Allora passiamo alla socialità: alcuni animali cooperano, ma certo la loro generosità non arriva ai livelli umani, che talvolta si sacrificano per degli sconosciuti.
"Anche qui devo contraddirla. Ci sono stati scimpanzé che sono affogati per salvare cuccioli caduti nei fossati degli zoo. La famosa Washoe, scimpanzé che aveva imparato a usare il linguaggio dei segni, una volta si precipitò fuori della gabbia sentendo le grida di un’altra scimpanzé, appena conosciuta, che era finita nel fossato, e riuscì a salvarla. In gioventù ho studiato in Thailandia il caso di Maer Perm, una elefantessa che dedicava la sua vita ad accompagnare una compagna cieca".
Tutte femmine...
"Non è un caso, in effetti, penso che l’empatia sia nata come estensione sociale del senso materno di cura. Dopo la morte di Mama, solo le femmine del gruppo stavano in silenzio intorno al corpo pulendolo e accarezzandolo, mentre i maschi facevano la solita confusione. È però curioso che l’empatia sia un’emozione a "geometria variabile": noi uomini siamo passati dalle torture pubbliche al non sopportare di veder soffrire neanche un cane. Gli scimpanzé sono cooperativi e generosi con i membri del proprio gruppo, per esempio nutrono gli infermi, ma se i maschi incontrano un estraneo si divertono a massacrarlo. Sono gli unici, con noi, che sembrano godere a far soffrire gli altri, un frutto distorto dell’empatia. Meno male che ci sono i bonobo, che sono molto meno violenti e risolvono le tensioni con il sesso: se due gruppi di scimpanzé si incontrano finisce in un massacro, se si incontrano due gruppi di bonobo finisce in un’orgia...".

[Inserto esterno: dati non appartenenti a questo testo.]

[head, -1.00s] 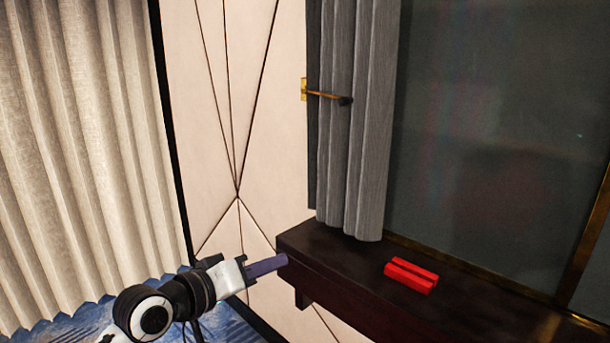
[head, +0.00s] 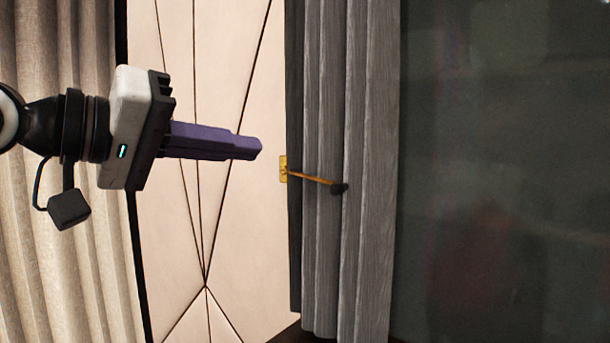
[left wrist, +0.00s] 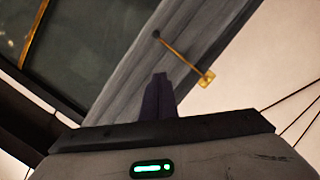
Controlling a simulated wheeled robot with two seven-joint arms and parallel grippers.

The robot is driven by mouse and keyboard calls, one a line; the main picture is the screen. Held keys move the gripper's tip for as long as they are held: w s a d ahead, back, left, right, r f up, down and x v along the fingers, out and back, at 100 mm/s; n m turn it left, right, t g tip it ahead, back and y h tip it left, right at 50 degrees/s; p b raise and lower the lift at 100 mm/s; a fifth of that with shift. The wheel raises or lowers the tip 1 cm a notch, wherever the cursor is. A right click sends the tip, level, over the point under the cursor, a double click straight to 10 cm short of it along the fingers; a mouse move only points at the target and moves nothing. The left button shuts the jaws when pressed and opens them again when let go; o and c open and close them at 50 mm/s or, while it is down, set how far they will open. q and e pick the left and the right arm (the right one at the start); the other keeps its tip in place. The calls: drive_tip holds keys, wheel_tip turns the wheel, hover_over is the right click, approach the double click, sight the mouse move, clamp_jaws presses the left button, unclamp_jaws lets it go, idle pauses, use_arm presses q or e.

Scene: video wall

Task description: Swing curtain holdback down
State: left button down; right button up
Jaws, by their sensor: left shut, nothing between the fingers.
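The curtain holdback (head: 315,179) is a thin brass arm with a dark knob at its end. It juts from a brass wall plate (head: 283,169) across the front of the grey curtain (head: 357,240), sloping slightly down to the right in the head view. My left gripper (head: 258,148) has purple fingers, shut and empty. Its tips are left of and a little above the plate in the head view, apart from it. In the left wrist view the holdback (left wrist: 180,56) shows beyond the fingertips (left wrist: 160,76). My right gripper is not in view.
A cream panelled wall (head: 225,225) lies behind the gripper. A pale pleated curtain (head: 60,270) hangs at the left. A dark glass pane (head: 500,150) fills the right. A dark ledge (head: 297,333) shows at the bottom.

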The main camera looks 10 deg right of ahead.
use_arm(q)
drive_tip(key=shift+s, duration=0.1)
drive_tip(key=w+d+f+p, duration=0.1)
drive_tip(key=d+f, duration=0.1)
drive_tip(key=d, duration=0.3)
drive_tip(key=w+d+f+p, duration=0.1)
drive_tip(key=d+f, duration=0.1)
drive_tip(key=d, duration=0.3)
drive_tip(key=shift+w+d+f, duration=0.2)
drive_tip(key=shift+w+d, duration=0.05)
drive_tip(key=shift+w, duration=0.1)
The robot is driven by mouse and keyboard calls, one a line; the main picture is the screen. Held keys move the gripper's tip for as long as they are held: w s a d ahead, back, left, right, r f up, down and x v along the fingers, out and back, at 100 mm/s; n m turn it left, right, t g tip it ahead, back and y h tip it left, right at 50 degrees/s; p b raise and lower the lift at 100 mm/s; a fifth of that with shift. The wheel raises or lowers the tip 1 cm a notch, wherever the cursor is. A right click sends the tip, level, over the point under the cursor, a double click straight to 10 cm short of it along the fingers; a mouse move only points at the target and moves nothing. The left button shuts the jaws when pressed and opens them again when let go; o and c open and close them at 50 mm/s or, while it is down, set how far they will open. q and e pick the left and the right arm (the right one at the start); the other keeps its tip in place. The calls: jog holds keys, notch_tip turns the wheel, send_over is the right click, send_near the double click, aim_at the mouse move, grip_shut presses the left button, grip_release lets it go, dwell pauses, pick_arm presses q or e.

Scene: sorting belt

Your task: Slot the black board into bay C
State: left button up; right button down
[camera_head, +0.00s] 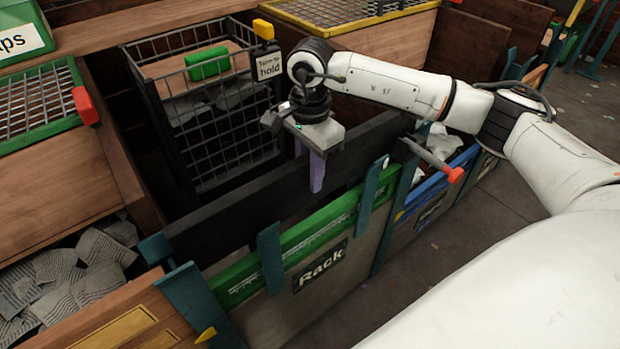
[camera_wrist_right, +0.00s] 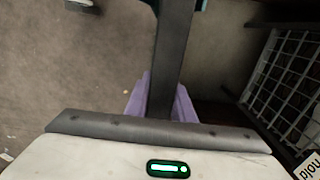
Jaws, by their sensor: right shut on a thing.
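The long black board (camera_head: 240,200) runs diagonally along the back of the rack, between the wire cage and the green front rail, in the head view. My right gripper (camera_head: 316,172) is over the board's middle, with purple fingers pointing down. In the right wrist view the dark board (camera_wrist_right: 172,60) passes between the purple fingers (camera_wrist_right: 160,105), which are shut on it. The grey rack front (camera_head: 320,268) reads "Rack" and has teal posts (camera_head: 270,258). No letter marking bay C is readable. My left gripper is not in view.
A wire cage (camera_head: 225,130) with a green block (camera_head: 207,63) stands behind the board. A lever with a red end (camera_head: 455,175) sticks out right of the gripper. A blue-edged bin (camera_head: 430,190) adjoins on the right. Grey scraps (camera_head: 85,265) lie lower left.

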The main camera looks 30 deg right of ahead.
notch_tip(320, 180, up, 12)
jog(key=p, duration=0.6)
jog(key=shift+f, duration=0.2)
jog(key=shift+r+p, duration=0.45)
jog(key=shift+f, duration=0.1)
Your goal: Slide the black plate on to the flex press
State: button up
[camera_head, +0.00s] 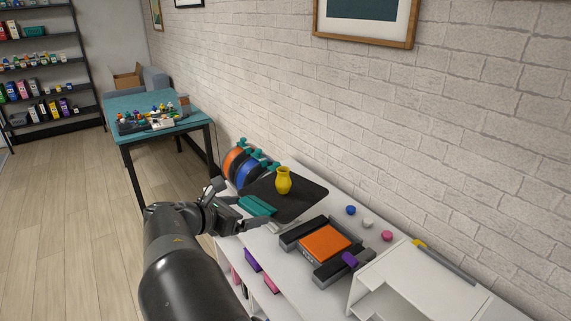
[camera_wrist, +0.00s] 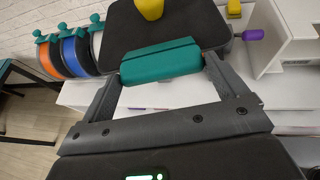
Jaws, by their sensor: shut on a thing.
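The black plate (camera_head: 310,203) lies flat over the left part of the white bench, with a yellow vase (camera_head: 283,181) upright on it. Its teal handle (camera_head: 257,206) faces me. My gripper (camera_head: 254,210) is shut on this handle; the wrist view shows the handle (camera_wrist: 160,62) between both fingers, with the plate (camera_wrist: 165,25) beyond. An orange block between dark jaws, which looks like the flex press (camera_head: 325,242), sits to the right of the plate, with a purple knob (camera_head: 350,258). I cannot tell whether the plate touches the bench.
Orange and blue spools (camera_head: 247,173) stand left of the plate by the wall. Small blue, white and pink discs (camera_head: 387,236) lie behind the press. A white open box (camera_head: 385,285) stands right of it. The brick wall runs close behind.

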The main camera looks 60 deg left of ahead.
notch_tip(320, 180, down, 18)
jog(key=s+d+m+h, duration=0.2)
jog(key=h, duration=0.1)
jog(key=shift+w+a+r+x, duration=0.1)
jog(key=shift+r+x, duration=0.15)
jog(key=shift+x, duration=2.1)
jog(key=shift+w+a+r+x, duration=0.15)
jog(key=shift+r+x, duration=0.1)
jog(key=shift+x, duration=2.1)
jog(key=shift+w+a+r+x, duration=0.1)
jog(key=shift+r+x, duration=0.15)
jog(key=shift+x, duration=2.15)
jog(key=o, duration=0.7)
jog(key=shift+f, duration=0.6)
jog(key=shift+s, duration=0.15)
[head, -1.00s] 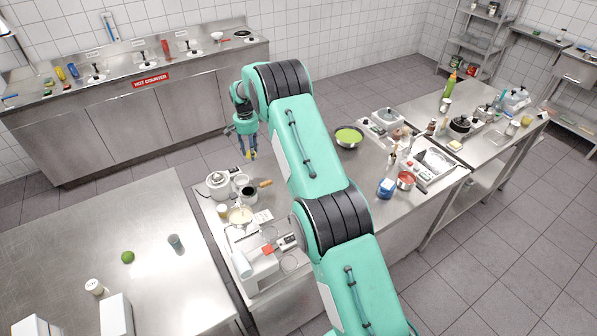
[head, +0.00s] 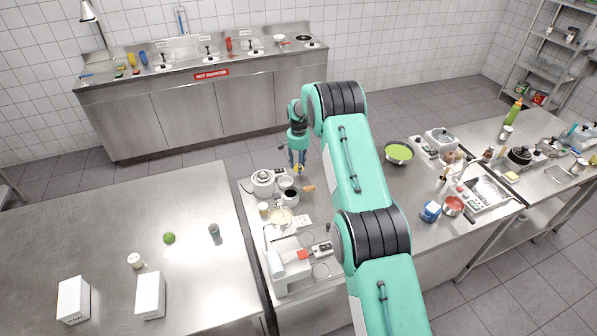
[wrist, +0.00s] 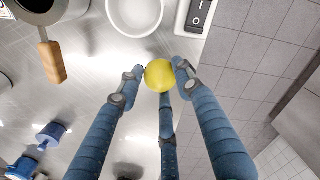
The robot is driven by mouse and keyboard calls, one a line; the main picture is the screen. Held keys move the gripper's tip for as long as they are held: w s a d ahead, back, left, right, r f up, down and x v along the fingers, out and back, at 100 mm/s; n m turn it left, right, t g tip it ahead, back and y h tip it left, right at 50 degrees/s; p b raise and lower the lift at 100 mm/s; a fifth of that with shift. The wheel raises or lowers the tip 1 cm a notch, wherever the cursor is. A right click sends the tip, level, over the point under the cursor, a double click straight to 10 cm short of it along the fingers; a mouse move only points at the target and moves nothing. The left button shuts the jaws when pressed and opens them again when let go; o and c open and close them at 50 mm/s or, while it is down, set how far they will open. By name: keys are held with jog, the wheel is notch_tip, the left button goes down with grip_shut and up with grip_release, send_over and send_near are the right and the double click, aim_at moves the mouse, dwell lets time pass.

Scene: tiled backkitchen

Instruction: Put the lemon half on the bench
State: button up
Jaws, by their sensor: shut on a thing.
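The yellow lemon half (wrist: 159,75) is between the fingertips of my gripper (wrist: 160,82) in the wrist view, and the fingers are shut on it. In the head view my gripper (head: 298,165) hangs with its fingers down, near the back edge of the middle steel bench (head: 332,192). The lemon half (head: 299,170) shows there as a small yellow patch, partly hidden by the fingers. The wrist view shows it close to the bench edge; its height above the steel is hard to tell. A wide steel bench (head: 90,235) stands on the left with much bare surface.
A pot with a wooden handle (wrist: 52,62), a white bowl (wrist: 135,12) and a switch box (wrist: 196,14) stand near my gripper. A lime (head: 169,238), a grey cup (head: 214,233) and white boxes (head: 150,296) stand on the left bench. The hot counter (head: 180,105) is behind.

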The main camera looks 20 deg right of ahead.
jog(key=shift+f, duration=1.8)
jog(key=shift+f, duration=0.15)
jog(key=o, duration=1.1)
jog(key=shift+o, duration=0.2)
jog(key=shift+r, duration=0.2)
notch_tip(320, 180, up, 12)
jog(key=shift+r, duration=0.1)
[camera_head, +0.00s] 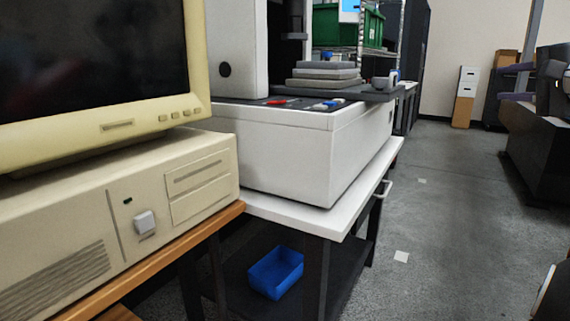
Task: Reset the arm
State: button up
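My gripper is not in the head view. A dark, rounded piece with a pale edge (546,292) shows at the lower right border; I cannot tell whether it is part of my arm. The white measuring machine (290,150) stands on a white-topped table (345,205) in the middle. Small red and blue items lie on its dark top plate, beside a stack of grey slabs (325,72).
A beige monitor (110,128) and computer (120,195) stand close on a wooden desk (165,262) at left. A blue bin (276,272) sits on the table's lower shelf. Dark equipment (540,135) stands at right. The grey floor (455,215) between is open.

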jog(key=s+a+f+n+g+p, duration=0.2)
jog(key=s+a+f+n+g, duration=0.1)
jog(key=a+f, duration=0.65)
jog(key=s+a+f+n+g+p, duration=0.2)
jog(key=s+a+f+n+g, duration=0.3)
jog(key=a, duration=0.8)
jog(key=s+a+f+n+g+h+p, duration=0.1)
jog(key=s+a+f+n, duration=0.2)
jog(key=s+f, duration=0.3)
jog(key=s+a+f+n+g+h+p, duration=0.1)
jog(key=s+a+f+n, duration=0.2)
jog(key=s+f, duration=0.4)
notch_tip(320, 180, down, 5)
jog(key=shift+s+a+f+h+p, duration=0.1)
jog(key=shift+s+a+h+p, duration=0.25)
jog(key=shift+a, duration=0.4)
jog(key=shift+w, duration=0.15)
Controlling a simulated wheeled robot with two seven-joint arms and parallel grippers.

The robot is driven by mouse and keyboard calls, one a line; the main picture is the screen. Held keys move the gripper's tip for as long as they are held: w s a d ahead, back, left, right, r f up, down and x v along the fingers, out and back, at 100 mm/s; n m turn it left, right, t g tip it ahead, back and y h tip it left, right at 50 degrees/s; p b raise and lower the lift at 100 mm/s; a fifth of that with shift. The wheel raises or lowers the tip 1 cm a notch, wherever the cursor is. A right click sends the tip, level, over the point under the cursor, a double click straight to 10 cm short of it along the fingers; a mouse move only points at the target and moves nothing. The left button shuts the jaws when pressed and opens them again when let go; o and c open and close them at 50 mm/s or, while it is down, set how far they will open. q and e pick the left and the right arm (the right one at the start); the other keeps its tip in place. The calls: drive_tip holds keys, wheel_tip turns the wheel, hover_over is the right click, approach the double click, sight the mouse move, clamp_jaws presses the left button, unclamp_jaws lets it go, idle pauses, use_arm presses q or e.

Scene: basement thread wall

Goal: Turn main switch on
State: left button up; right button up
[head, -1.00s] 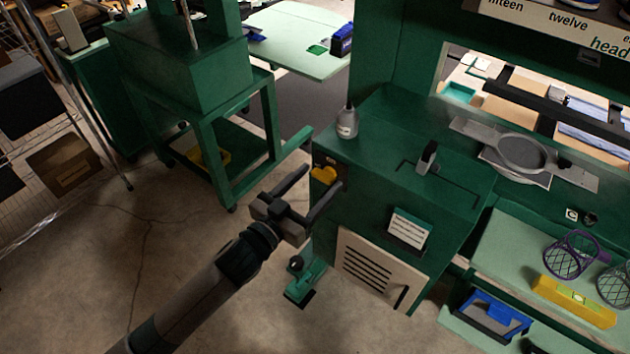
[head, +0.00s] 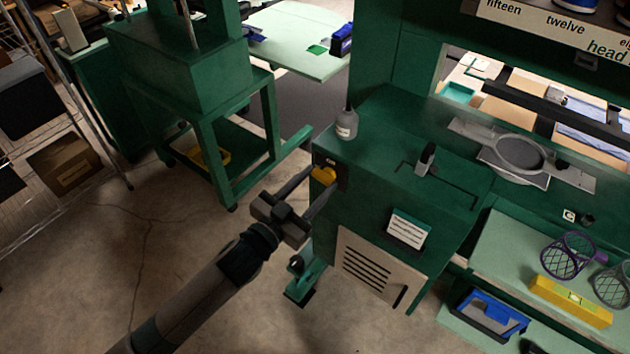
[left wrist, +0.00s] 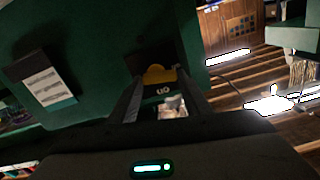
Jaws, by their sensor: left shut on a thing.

Secondo lei neanche il senso di giustizia è un’esclusiva umana.
"È così. E l’abbiamo dimostrato in modo spettacolare: se, a fronte dello stesso test, davamo una ricompensa meno pregiata a una scimmia cappuccina rispetto a un’altra, quella discriminata a volte ce la tirava addosso: preferiva punirci, che accettare l’ingiustizia. In test analoghi hanno avuto la stessa reazione anche cani e pappagalli. Ma poi abbiamo scoperto che anche chi riceve troppo si può sentire a disagio: i bonobo, per esempio, respingono ricompense esagerate rispetto agli altri. Attenzione però a credere che questi comportamenti derivino da nobili sentimenti: i primi sono probabilmente indotti dall’invidia, i secondi dalla paura di essere puniti dagli altri. Non credo però che la giustizia umana abbia basi molto diverse".
Ma insomma esiste un’emozione presente solo nell’uomo?
"Non siamo ancora riusciti a trovare un equivalente animale della vergogna. Ciò che certe volte ci sembra esserlo, per esempio in un cane che ha fatto qualche disastro, in realtà è la paura di essere puniti e non il "senso di colpa". Invece nell’uomo il sentirsi imbarazzati o in colpa ha persino un segnale tutto nostro: il rossore. Credo che questo indichi l’importanza che ha per noi la fiducia degli altri".
Però noi ci vergogniamo anche di cose che non sono una colpa, come fare sesso.
"La vergogna che proviamo nel mostrare certe parti del corpo o atti probabilmente aiuta la coesione sociale, evitando di suscitare invidia e desideri pericolosi negli altri. Anche gli scimpanzé certe volte si nascondono per fare sesso, anche se solo per sfuggire al controllo del maschio dominante. E quando gli amanti vengono scoperti, il maschio si copre subito il pene con entrambe le mani, un gesto molto umano per nascondere la ragione per cui si trova accanto alla femmina".
Se gli animali ci somigliano così tanto, allora è moralmente inaccettabile farli soffrire.
"È così, abbiamo un obbligo morale verso di loro. Ritengo sia necessario ridurre via via l’allevamento animale, a partire da quello intensivo, e vietare pratiche crudeli, come separare alla nascita le mucche dai loro vitelli. Anche molti laboratori in cui ho lavorato sono stati chiusi e gli animali trasferiti in strutture più vicine alle loro esigenze naturali, dove vivono molto più felici e rilassati. Dopo quello che abbiamo scoperto sui primati, questo era il minimo che potessimo fare".